Exercise instructions:
Search the listing below for the string "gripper" and copy every line where it occurs.

Dataset section:
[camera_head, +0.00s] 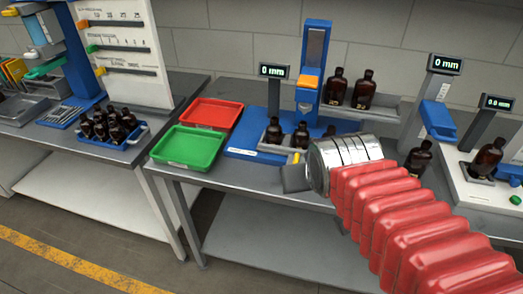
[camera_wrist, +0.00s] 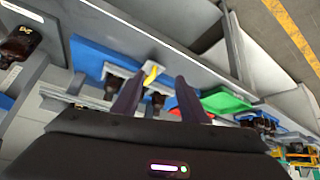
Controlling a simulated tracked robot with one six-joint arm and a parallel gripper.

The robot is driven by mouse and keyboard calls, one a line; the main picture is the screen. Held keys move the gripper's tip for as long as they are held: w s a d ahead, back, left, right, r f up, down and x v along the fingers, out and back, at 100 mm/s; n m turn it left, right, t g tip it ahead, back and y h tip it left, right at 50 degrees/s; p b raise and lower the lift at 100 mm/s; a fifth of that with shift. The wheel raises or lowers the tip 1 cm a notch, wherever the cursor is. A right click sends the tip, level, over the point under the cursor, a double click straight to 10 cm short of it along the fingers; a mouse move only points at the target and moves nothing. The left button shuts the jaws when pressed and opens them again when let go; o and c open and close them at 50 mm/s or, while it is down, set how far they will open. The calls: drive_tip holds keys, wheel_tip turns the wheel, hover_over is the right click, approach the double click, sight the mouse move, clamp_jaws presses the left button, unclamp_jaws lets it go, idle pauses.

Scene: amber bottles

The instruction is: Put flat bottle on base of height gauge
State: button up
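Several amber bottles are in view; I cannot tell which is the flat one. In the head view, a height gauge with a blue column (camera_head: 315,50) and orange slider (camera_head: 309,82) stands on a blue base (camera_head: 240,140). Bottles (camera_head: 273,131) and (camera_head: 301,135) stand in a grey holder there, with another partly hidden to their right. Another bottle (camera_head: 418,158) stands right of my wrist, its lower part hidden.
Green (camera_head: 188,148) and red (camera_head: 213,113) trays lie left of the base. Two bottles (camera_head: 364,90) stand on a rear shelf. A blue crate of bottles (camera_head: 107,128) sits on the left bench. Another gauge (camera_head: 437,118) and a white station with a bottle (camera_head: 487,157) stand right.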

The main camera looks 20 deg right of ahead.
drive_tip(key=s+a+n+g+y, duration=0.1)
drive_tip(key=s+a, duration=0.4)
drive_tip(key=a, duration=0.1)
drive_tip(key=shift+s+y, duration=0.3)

Exercise result:
Controlling a simulated tracked robot with one six-joint arm and a parallel gripper.
The robot is driven by mouse and keyboard calls, one a line; the main picture is the screen. Held keys move the gripper's tip for as long as they are held: w s a d ahead, back, left, right, r f up, down and x v along the fingers, out and back, at 100 mm/s; n m turn it left, right, t g tip it ahead, back and y h tip it left, right at 50 degrees/s; p b raise and lower the lift at 100 mm/s; a fifth of that with shift. The wheel raises or lowers the tip 1 cm a notch, wherever the cursor is. A right click sends the tip, level, over the point under the cursor, a double click straight to 10 cm short of it along the fingers; a mouse move only points at the target and moves nothing. The left button shuts the jaws when pressed and opens them again when let go; o and c open and close them at 50 mm/s or, while it is down, set how far they will open. The calls: drive_tip holds keys, wheel_tip turns the wheel, hover_over is the right click, approach the double click, sight the mouse move, clamp_jaws presses the left button, unclamp_jaws lets it go, idle pauses.

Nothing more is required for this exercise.